§ **RECORDS PROVIDED**
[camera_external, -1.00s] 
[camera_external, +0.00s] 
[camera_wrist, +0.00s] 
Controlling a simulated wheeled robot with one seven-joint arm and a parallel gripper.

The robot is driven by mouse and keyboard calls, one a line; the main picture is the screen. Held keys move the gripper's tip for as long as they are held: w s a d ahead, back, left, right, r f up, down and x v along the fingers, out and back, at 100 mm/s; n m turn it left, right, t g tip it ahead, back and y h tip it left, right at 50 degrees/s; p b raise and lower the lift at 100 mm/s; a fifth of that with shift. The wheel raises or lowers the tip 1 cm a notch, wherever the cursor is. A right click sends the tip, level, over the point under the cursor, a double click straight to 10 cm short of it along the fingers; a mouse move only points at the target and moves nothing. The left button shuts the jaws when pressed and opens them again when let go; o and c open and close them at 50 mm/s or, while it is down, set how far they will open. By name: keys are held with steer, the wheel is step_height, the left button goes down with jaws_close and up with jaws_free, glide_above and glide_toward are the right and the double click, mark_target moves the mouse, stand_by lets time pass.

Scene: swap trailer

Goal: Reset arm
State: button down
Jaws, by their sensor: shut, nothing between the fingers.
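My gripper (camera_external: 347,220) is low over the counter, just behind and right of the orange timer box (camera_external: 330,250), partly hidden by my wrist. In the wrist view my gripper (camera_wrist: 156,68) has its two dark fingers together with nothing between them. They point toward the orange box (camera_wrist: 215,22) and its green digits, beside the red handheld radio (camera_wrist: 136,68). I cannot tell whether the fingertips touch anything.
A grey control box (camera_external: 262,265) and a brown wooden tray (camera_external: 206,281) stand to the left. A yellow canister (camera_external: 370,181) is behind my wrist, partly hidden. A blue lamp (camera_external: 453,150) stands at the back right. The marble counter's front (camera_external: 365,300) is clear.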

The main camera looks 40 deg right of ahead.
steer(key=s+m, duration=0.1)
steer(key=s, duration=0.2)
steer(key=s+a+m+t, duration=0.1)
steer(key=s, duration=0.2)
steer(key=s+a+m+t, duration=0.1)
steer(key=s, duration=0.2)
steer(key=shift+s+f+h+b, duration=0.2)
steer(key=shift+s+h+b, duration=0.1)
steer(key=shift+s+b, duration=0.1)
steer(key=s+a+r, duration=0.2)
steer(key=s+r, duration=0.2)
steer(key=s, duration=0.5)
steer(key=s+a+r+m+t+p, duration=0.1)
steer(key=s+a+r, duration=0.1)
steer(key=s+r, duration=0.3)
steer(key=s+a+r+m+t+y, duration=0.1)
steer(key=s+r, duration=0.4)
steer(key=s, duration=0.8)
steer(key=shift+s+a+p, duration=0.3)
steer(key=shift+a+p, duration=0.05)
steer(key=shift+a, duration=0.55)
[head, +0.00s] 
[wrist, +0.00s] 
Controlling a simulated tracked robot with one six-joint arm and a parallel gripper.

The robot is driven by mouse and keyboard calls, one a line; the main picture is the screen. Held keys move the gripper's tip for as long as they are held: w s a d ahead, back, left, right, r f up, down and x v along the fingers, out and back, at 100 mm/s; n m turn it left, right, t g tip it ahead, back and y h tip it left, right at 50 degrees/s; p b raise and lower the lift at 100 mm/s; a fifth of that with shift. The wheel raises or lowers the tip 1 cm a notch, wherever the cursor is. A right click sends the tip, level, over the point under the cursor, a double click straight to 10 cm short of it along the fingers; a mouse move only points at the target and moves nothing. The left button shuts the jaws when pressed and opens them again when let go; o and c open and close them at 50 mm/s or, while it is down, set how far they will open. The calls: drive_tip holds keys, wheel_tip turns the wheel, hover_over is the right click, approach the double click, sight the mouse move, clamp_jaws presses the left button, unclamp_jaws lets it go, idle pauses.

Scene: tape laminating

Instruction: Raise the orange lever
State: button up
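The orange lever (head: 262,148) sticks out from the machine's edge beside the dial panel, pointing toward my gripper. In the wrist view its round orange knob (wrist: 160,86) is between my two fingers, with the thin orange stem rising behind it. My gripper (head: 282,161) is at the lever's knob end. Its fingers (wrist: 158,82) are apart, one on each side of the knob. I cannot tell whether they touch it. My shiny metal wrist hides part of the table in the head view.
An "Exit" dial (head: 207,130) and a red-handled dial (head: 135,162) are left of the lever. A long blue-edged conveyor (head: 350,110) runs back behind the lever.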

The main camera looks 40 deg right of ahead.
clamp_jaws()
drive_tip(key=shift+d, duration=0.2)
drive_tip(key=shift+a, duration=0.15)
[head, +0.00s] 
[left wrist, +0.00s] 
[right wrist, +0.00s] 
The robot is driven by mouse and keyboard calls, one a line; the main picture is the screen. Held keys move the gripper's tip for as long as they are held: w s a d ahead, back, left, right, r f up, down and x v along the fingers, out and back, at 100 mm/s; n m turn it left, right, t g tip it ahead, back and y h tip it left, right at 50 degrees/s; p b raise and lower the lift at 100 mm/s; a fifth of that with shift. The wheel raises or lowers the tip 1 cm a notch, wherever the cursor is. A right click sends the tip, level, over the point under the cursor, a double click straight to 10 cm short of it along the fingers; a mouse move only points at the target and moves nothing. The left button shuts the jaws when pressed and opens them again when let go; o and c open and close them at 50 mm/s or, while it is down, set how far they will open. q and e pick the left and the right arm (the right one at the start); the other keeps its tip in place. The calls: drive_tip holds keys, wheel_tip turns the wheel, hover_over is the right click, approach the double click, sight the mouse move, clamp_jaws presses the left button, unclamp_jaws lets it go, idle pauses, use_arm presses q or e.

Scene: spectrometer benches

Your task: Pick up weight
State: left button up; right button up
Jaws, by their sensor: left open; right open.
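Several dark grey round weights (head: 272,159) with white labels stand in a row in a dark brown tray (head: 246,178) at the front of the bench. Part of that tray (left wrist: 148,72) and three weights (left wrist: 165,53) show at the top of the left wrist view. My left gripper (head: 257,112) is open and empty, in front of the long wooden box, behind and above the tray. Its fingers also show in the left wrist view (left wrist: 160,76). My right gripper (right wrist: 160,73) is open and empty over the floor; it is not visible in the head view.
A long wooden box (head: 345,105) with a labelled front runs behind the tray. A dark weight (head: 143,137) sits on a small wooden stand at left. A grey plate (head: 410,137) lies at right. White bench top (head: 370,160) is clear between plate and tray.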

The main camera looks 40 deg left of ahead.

§ **INSTRUCTION**
Return every line in the listing that contains the word "parallel".

§ **WRITTEN RESPONSE**
Controlling a simulated wheeled robot with one seven-joint arm and a parallel gripper.
Controlling a simulated tracked robot with one six-joint arm and a parallel gripper.

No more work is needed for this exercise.